Ile może trwać kontrola dotacji oświatowej

Ile może trwać kontrola dotacji oświatowych

Terminy trwania kontroli dotacji oświatowych są nieuregulowane – ile może trwać kontrola dotacji oświatowych?

Kontrola dotacji oświatowych to temat, który rodzi problemy nie tylko natury prawnej, ale i faktycznej. Przepisy ustawy o finansowaniu zadań oświatowych regulują dość oszczędnie ten temat. Zostawiają one uregulowanie procedury kontrolnej samorządom. Samorządy wydają w tej materii własne uchwały. Niestety, zasadniczo nie regulują one kompleksowo tematów związanych z terminami kontroli.
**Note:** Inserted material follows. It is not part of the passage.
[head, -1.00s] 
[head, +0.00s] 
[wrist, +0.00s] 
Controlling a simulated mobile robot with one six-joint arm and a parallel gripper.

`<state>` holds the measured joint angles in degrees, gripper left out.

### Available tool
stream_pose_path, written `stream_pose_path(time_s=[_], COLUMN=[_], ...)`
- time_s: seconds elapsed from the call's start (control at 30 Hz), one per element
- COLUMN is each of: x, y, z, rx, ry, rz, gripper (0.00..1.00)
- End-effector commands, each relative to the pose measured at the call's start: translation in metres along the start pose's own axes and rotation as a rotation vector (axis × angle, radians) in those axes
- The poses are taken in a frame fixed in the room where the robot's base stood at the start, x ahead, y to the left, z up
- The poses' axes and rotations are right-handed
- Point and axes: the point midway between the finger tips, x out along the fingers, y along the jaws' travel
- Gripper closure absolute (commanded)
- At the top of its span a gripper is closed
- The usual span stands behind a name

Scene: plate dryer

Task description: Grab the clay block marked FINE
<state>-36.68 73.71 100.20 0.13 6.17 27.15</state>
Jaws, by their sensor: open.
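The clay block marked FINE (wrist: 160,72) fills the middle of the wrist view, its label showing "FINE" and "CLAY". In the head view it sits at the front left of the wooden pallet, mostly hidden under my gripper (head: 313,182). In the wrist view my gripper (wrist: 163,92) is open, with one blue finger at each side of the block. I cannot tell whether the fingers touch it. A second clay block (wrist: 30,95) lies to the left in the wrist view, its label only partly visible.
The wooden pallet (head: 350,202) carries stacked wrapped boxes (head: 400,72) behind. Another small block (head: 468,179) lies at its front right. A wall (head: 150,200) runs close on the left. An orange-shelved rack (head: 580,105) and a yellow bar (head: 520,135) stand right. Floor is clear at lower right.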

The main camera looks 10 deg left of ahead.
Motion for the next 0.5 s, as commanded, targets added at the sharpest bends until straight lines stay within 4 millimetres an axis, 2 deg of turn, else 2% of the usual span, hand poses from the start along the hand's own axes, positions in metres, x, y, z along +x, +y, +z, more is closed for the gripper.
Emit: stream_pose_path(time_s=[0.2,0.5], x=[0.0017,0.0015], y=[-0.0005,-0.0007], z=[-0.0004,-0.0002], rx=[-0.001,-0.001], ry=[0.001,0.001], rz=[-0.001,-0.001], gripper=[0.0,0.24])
Pojawiają się regulacje dotyczące przedłużania terminów określonych w zawiadomieniach o wszczęciu, itp.  Natomiast kontrolowany na ogół nie wie, jak długo będzie gościł w placówce kontrolerów. Kontrolerzy czasem sami informują o swoich planach i założeniach co do terminów, nie ma to jednak w zasadzie żadnego znaczenia prawnego. 
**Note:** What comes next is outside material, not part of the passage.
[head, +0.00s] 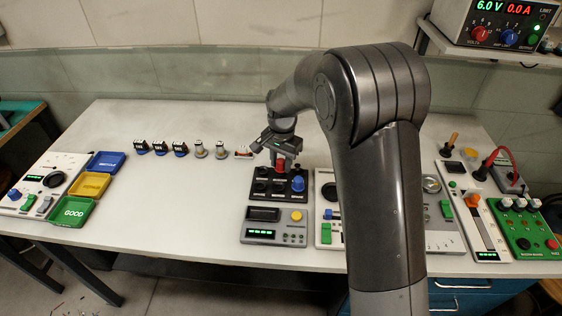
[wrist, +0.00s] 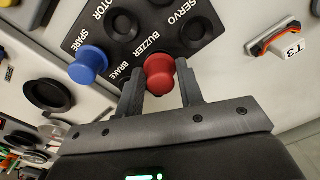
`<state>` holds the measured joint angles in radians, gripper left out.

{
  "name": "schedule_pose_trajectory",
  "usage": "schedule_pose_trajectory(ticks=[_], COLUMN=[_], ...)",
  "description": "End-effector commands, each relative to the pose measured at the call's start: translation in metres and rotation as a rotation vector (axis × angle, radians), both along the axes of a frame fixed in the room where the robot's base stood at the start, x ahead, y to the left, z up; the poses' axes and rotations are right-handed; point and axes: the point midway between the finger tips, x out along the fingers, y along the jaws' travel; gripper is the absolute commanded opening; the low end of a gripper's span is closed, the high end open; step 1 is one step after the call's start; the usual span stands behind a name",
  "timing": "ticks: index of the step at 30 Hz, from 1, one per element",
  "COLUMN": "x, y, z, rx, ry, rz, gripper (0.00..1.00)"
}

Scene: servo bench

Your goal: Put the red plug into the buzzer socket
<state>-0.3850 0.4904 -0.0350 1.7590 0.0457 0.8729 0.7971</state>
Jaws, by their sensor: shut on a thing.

Czy postępowanie w sprawie kontroli dotacji oświatowych to „soft law”?

Niedawne postanowienia WSA i NSA w sprawie przewlekłości postępowań kontrolnych zdają się wskazywać, że kontrola dotacji oświatowych, jako taka w zasadzie nie poddaje się kontroli sądowej. Z drugiej strony można wysnuć wniosek, że dla większości placówek postępowania kontrolne to w zasadzie „miękkie prawo”, do którego organ prowadzący może, ale nie specjalnie musi się stosować. Lista rodzajów placówek oświatowych, które mogą spotkać się z sankcją za brak współdziałania z kontrolującym, jest krótka. 

Jak Sądy administracyjne oceniły aktualną regulację kontroli dotacji oświatowych w zakresie uprawnień i obowiązków stron oraz problemu przewlekania kontroli. 

Sprawa dotyczyła specyficznej sytuacji prawnej i pośrednio dotyczyła przewlekłości, a kluczowe zagadnienie toczyło się wokół zagadnienia czy brak odzwierciedlenia w protokole kontroli oceny dotyczącej konkretnych wydatków stanowi przewlekłość postępowania kontrolnego. 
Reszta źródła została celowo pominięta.